Jean est d'abord qualifié de "traficant" dès le 26 mars 1786 par le curé Montferrand qui en 1788, 1789 et 1791 préfère le terme de "marchand d'huile". Mais, en tant qu'officier public, il lui donnera à nouveau le titre de "trafiquant" (notez le changement d'orthographe) qui semble le plus usité dans ces premières années de l'état civil ; l'acte est daté du 5 février 1793, lors de la naissance de sa fille Marie Cécille (sic). Par contre, Joseph Grand, secrétaire de la municipalité qui rédige lui, l'acte de naissance de sa fille Françoise, le 17 pluviôse de l'an III, (5 février 1795) le désigne en tant que "commerçant". On le retrouve "traficant d'huile" en 1814 et 1816 mais aussi "revendeur" au mariage de son fils Pierre en 1821 et enfin "ancien marchand d'huile" sur son acte de décès le 15 janvier 1829. Il avait 76 ans.

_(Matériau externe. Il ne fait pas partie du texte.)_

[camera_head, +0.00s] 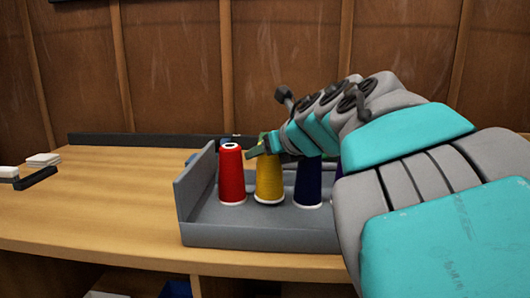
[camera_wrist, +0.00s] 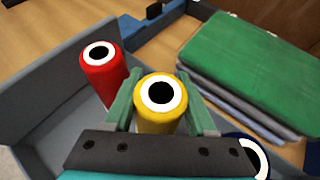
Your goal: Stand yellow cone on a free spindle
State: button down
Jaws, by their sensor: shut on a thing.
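The yellow cone (camera_head: 269,182) stands upright in the grey rack (camera_head: 225,232), between a red cone (camera_head: 231,178) and a dark blue cone (camera_head: 308,184). My gripper (camera_head: 264,148) is at its top, reaching in from the right. In the wrist view the green fingers of my gripper (camera_wrist: 158,92) sit on both sides of the yellow cone (camera_wrist: 160,118), shut on it. Its open top faces the camera. Its white base rim appears at the rack floor, and I cannot tell whether a spindle is inside it.
The red cone (camera_wrist: 103,68) stands close on the left of my fingers, and the dark blue cone (camera_wrist: 254,158) on the right. A green stack (camera_wrist: 245,60) lies behind the rack. Small white and dark items (camera_head: 40,160) lie at the far left. The wooden worktop (camera_head: 110,195) left of the rack is clear.

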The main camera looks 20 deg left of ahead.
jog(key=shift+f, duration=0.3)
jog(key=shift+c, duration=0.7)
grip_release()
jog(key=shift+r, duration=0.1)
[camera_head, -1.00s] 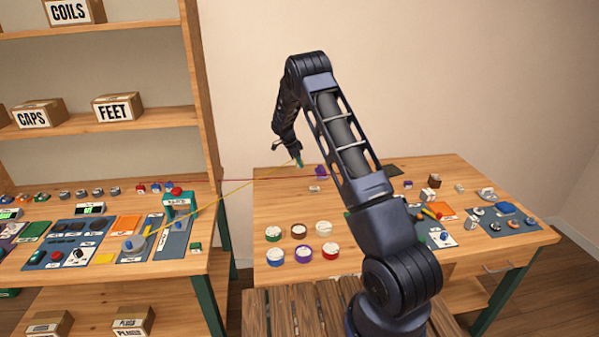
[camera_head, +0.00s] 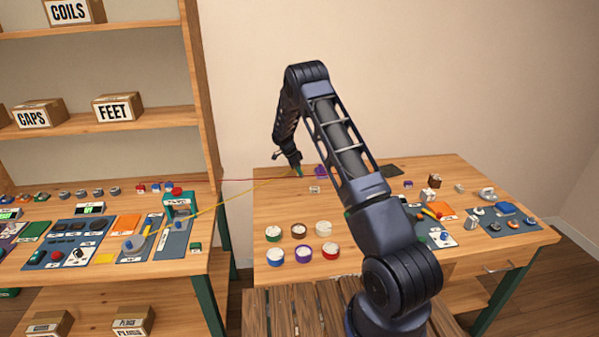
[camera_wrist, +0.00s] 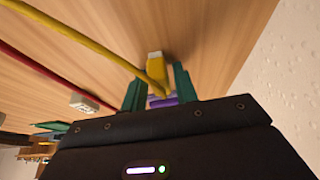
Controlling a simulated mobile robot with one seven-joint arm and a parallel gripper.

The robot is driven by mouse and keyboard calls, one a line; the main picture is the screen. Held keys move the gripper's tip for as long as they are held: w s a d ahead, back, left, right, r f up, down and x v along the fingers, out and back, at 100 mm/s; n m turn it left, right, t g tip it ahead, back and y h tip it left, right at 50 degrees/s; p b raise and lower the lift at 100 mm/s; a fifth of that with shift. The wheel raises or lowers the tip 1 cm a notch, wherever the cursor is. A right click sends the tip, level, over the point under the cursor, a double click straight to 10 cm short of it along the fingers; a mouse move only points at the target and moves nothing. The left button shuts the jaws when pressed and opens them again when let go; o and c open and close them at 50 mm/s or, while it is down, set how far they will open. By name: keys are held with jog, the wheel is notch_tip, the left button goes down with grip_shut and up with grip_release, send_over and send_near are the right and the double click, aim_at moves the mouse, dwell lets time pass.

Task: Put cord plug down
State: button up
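The yellow cord plug (camera_wrist: 155,61) lies at or just above the wooden tabletop in the wrist view, with its yellow cord (camera_wrist: 75,37) running off to the upper left. In the head view the yellow cord (camera_head: 235,194) stretches from the left bench to my gripper (camera_head: 297,172), low over the back of the right table (camera_head: 270,205). My gripper's two teal fingers (camera_wrist: 158,82) are apart on either side of the plug's cord end, with gaps showing beside it. Whether the plug fully rests on the wood is hard to tell.
A red cord (camera_wrist: 40,67) runs near a pale connector (camera_wrist: 84,104). A purple object (camera_wrist: 161,101) shows behind my fingers; it is beside my gripper in the head view (camera_head: 321,171). Several round bins (camera_head: 302,254) stand nearer the front.

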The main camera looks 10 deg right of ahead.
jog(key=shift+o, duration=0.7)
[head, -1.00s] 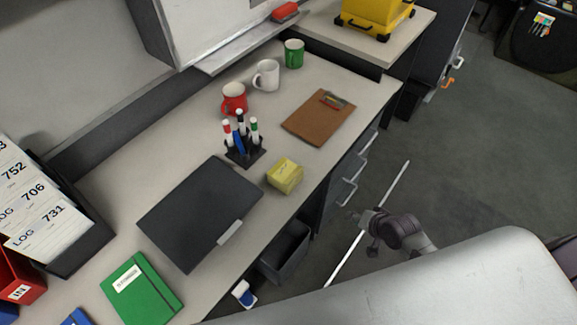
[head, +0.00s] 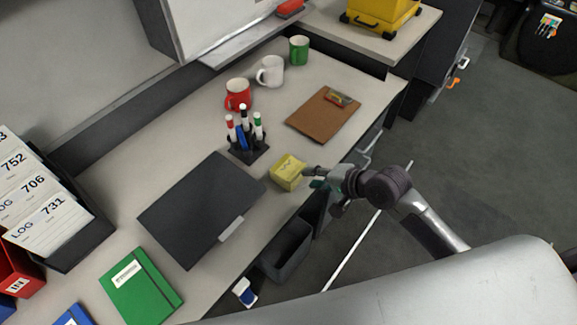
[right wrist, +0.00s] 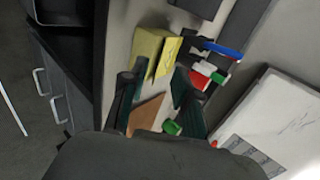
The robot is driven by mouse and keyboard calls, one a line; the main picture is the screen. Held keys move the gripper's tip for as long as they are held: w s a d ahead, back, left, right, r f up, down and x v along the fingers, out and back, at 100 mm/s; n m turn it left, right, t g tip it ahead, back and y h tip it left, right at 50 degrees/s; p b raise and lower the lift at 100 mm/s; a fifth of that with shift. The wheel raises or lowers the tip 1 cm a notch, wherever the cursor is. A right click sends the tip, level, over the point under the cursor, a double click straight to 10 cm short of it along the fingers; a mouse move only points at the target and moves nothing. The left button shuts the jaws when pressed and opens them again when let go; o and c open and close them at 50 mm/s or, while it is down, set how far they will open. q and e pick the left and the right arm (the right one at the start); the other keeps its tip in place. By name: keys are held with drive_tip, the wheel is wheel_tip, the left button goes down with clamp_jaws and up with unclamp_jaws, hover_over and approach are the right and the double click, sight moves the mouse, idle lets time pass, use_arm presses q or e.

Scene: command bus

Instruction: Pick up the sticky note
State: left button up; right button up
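The sticky note (head: 287,173) is a thick yellow pad on the desk, near its front edge. My right gripper (head: 312,178) is just to the right of it, with its fingertips pointing at it. In the right wrist view the gripper (right wrist: 155,82) is open, with its two fingers apart. The yellow pad (right wrist: 153,48) shows there ahead of and partly between the fingertips. I cannot tell whether a finger touches it. My left gripper is not in view.
The marker holder (head: 247,145) stands behind the pad. A black folder (head: 200,208) lies to its left and a clipboard (head: 320,117) to its upper right. Mugs stand farther back. A dark bin (head: 287,250) is below the desk's front edge.

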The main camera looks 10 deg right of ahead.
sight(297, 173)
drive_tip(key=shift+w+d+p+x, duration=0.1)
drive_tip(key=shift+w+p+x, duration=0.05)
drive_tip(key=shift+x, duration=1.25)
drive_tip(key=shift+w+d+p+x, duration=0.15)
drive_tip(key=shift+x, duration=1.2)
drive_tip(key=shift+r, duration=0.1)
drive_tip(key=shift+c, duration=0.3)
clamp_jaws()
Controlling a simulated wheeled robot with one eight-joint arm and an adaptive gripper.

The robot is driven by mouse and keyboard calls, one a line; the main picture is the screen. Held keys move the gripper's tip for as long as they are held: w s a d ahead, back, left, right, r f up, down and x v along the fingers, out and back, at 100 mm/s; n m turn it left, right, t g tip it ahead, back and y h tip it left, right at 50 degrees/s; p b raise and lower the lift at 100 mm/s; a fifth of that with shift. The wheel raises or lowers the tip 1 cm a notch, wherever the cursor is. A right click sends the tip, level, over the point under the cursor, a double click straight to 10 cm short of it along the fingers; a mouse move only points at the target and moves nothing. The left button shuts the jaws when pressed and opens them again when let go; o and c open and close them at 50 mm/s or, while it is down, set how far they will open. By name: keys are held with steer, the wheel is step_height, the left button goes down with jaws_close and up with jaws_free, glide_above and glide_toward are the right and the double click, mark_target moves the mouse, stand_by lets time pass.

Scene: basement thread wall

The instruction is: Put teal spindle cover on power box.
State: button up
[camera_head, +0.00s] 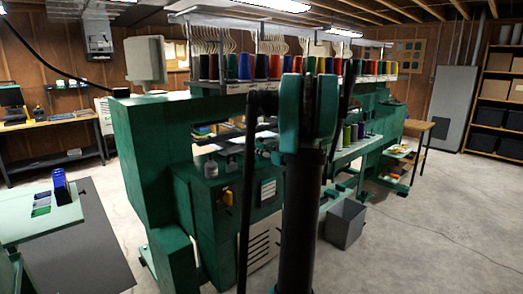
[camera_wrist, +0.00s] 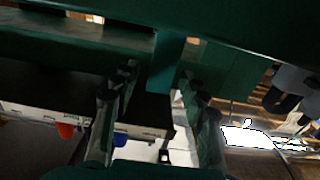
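In the wrist view my gripper (camera_wrist: 158,80) has its two fingers spread apart, with the pale floor showing between them. A teal upright piece (camera_wrist: 165,65) stands beyond and between the fingertips, below a long dark green beam; I cannot tell whether it is the spindle cover or part of the machine. It looks clear of the left finger; contact with the right finger is unclear. In the head view my arm hides my gripper. A grey electrical box (camera_head: 97,37) hangs on the back wall at upper left; I cannot confirm that it is the power box.
The large green thread machine (camera_head: 150,155) fills the middle, with many coloured spools along its top. A grey bin (camera_head: 345,223) stands on the floor beside it. A pale green table (camera_head: 40,218) is at left. Shelves (camera_head: 497,105) stand at far right. Open floor lies at right.

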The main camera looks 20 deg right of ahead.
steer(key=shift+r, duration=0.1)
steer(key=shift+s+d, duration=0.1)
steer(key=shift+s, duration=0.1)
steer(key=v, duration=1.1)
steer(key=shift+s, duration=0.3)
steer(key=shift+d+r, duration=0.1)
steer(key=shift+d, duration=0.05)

Sébastien Fourcade est qualifié soit de "brassier", soit de "traficant", c'est le cas en 1786, comme pour Jean Rolland. A l'ouverture des registres d'état civil en 1793, an second de la République, il est toujours cité, comme témoin dans tous les actes de décès par le citoyen Montferrand, avec la profession de "trafiquant". Cela est dû au fait qu'il savait signer de son nom entier.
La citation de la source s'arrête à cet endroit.